# TASK BRIEF
Quote exactly, and only, the lines from the one with "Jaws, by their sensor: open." through the end of the listing.

━━━ GIVEN DATA

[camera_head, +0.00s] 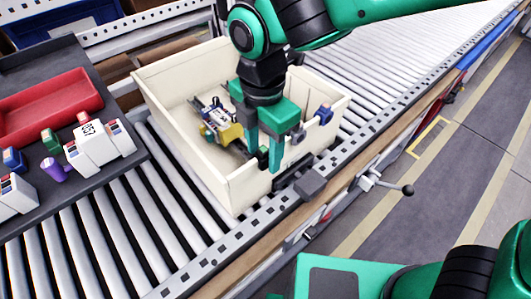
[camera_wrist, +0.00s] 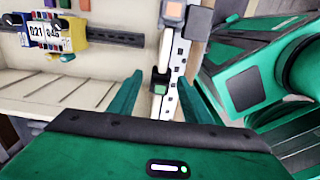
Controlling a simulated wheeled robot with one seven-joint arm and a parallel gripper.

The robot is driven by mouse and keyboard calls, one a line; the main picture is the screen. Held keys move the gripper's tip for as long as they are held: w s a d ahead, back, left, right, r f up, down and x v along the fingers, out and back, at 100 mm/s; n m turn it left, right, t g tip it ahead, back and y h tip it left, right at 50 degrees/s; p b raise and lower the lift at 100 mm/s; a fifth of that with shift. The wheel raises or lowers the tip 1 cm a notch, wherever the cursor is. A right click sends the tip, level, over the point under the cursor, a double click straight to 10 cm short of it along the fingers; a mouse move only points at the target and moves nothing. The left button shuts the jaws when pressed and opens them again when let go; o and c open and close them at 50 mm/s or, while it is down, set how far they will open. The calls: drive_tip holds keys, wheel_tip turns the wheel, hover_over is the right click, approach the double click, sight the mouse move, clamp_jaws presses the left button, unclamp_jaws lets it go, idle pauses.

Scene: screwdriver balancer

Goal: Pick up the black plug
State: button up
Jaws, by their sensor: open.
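The black plug (camera_wrist: 160,84), with a green face, sits on a pale perforated rail (camera_wrist: 166,106) in the wrist view. It lies between the fingertips of my gripper (camera_wrist: 160,76), with gaps visible on both sides. In the head view my gripper (camera_head: 264,160) points down at the near right side of the cream bin (camera_head: 190,67), with its green fingers apart. A small black part (camera_head: 262,157) shows between the fingers there and looks like the same plug. Most of it is hidden by the fingers.
A yellow-and-blue device (camera_head: 222,128) lies in the bin, left of my gripper. A blue plug (camera_head: 325,114) stands at the bin's right. The bin sits on a roller conveyor (camera_head: 110,208). A dark tray (camera_head: 60,214) with a red container (camera_head: 45,106) is at left.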

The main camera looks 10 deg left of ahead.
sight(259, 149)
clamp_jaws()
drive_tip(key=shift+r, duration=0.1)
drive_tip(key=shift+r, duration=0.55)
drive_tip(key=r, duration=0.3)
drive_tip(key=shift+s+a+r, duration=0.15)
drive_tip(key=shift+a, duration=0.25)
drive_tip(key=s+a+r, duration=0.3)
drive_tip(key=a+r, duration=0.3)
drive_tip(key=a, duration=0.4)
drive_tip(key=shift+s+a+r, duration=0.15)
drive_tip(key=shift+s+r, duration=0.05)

━━━━━━

# ANSWER TO THIS TASK
Jaws, by their sensor: open.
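The black plug (camera_wrist: 160,84), with a green face, sits on a pale perforated rail (camera_wrist: 166,106) in the wrist view. It lies between the fingertips of my gripper (camera_wrist: 160,76), with gaps visible on both sides. In the head view my gripper (camera_head: 264,160) points down at the near right side of the cream bin (camera_head: 190,67), with its green fingers apart. A small black part (camera_head: 262,157) shows between the fingers there and looks like the same plug. Most of it is hidden by the fingers.
A yellow-and-blue device (camera_head: 222,128) lies in the bin, left of my gripper. A blue plug (camera_head: 325,114) stands at the bin's right. The bin sits on a roller conveyor (camera_head: 110,208). A dark tray (camera_head: 60,214) with a red container (camera_head: 45,106) is at left.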

The main camera looks 10 deg left of ahead.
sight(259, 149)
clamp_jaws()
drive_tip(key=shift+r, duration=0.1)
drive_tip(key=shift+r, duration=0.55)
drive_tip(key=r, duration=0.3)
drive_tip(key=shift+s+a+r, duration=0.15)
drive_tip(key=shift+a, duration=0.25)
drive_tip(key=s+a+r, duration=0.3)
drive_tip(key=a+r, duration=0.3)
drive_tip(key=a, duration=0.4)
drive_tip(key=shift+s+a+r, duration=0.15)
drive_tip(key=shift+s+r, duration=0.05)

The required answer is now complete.